Sur l'intervention de la société Entreprise Philippe Lassarat :

3. La société Entreprise Philippe Lassarat, qui est intervenue comme sous-traitant de la société Razel-Bec pour la mise en oeuvre du revêtement époxydique de protection sur les bâches à boue et a été assignée par son donneur d'ordre devant le tribunal de grande instance de Bordeaux à raison de ces travaux, justifie d'un intérêt suffisant pour intervenir dans la présente instance. Par suite, son intervention doit être admise.

Sur la régularité du jugement attaqué :

4. Il résulte de l'instruction que les premiers juges ont omis de répondre au moyen soulevé par la société Degrémont et tiré de ce que les opérations d'expertise judiciaire ont été irrégulièrement menées. Par suite, dès lors que le moyen tiré de la nullité de l'expertise judiciaire n'était pas inopérant et que le jugement attaqué se fonde sur cette expertise, la société Degrémont est fondée à soutenir que ce jugement est irrégulier et, par voie de conséquence, à en demander l'annulation sans qu'il soit besoin d'examiner les autres moyens relatifs à sa régularité.
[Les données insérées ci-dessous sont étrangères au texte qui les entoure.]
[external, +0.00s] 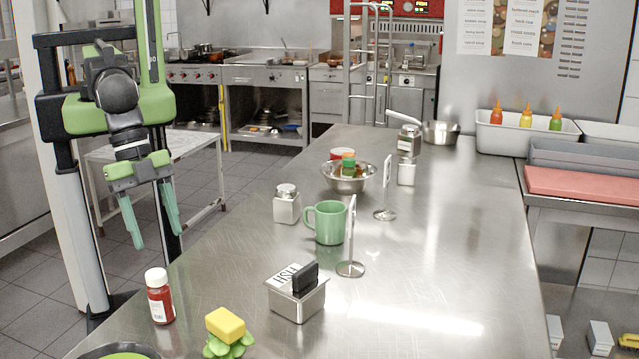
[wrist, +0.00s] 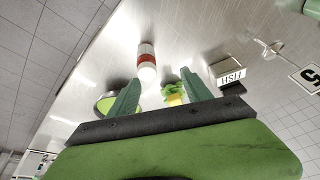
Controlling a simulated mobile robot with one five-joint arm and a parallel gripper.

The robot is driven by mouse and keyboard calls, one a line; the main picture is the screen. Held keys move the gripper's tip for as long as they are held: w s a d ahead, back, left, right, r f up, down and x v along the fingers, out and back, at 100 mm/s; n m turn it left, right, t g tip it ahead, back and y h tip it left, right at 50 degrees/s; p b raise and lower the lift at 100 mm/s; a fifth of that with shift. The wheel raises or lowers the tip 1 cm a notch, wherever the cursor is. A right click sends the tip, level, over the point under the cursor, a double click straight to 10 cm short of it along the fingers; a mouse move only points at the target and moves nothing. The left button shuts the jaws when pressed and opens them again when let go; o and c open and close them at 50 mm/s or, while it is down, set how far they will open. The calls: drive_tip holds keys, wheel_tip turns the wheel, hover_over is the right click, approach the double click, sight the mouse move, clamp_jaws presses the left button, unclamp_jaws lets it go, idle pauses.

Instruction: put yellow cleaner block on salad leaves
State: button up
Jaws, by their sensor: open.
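The yellow cleaner block (external: 225,324) rests on top of the green salad leaves (external: 229,347) near the front left of the steel counter. In the wrist view the yellow block (wrist: 174,100) and the leaves (wrist: 171,88) show between my fingers, partly cut off by my gripper's body. My gripper (external: 157,241) is open and empty, pointing down. In the external view it hangs to the upper left of the block, apart from it and beyond the counter's left edge.
A red bottle with a white cap (external: 160,297) stands left of the block. A dark-rimmed dish with green inside (external: 122,356) is at the front edge. A steel holder (external: 297,303), a green mug (external: 326,222) and a sign stand (external: 350,269) stand farther back. The counter's right side is clear.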

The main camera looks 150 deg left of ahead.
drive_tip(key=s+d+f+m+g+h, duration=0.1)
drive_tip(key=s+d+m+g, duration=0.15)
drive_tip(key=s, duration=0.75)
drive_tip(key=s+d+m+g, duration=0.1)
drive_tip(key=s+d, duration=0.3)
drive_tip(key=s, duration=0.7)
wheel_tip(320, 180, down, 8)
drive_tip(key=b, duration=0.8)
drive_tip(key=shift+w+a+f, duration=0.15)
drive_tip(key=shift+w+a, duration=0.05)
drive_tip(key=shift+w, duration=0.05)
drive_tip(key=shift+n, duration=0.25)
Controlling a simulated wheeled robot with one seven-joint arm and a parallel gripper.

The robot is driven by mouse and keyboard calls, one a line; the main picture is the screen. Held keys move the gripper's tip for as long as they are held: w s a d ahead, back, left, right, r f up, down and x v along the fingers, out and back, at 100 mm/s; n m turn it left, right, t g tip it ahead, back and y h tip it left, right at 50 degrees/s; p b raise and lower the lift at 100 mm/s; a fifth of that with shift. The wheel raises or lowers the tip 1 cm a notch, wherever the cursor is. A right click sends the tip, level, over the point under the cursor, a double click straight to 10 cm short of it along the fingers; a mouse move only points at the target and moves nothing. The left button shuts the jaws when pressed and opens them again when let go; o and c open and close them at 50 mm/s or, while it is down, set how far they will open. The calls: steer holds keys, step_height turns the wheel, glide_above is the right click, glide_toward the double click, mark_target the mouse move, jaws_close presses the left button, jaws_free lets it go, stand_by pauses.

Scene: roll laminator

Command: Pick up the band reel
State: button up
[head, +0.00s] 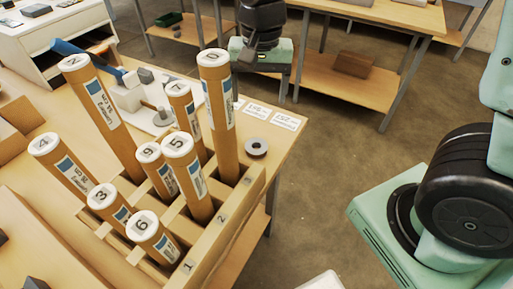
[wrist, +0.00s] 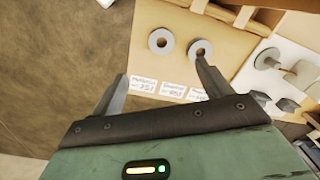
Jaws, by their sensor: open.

5. Il appartient à la cour de statuer, par voie d'évocation, sur les conclusions présentées en premier instance et en appel par les parties.

Sur la régularité des opérations d'expertise :

6. En premier lieu, s'il n'appartient pas aux juridictions administratives de prononcer la nullité ou de refuser d'homologuer une expertise judiciaire, les conclusions et moyens dirigés par la société Degrémont à l'encontre de l'expertise judiciaire doivent être regardées comme tendant à ce que le juge du contrat constate la nullité des opérations d'expertise.

7. Il résulte de l'instruction que, contrairement à ce que soutient la société Degrémont, l'expertise judiciaire, d'une durée de dix-huit mois, n'a pas été menée à un rythme trop rapide qui aurait fait obstacle au respect du principe du contradictoire tandis que l'expert a répondu à l'ensemble des dires qui qui ont été adressés et, en particulier, aux dires présentés par la société Degrémont. En outre, il n'est aucunement établi que cet expert, qui s'est adjoint les services d'un bureau d'étude en qualité de sapiteur pour certains aspects des opérations d'expertise, n'aurait pas disposé des compétences techniques requises pour mener ces opérations. Enfin, si l'expert n'a pas chiffré le coût de reprise des fissures affectant les bétons, le caractère éventuellement lacunaire des opérations d'expertise n'est pas de nature à entraîner la nullité de ces opérations alors, au demeurant, qu'il ressort de l'expertise que l'expert a considéré que ces désordres étaient bénins et insusceptibles de mettre en cause la garantie décennale des constructeurs. Par suite, le moyen tiré de l'irrégularité des opérations d'expertise doit être écarté.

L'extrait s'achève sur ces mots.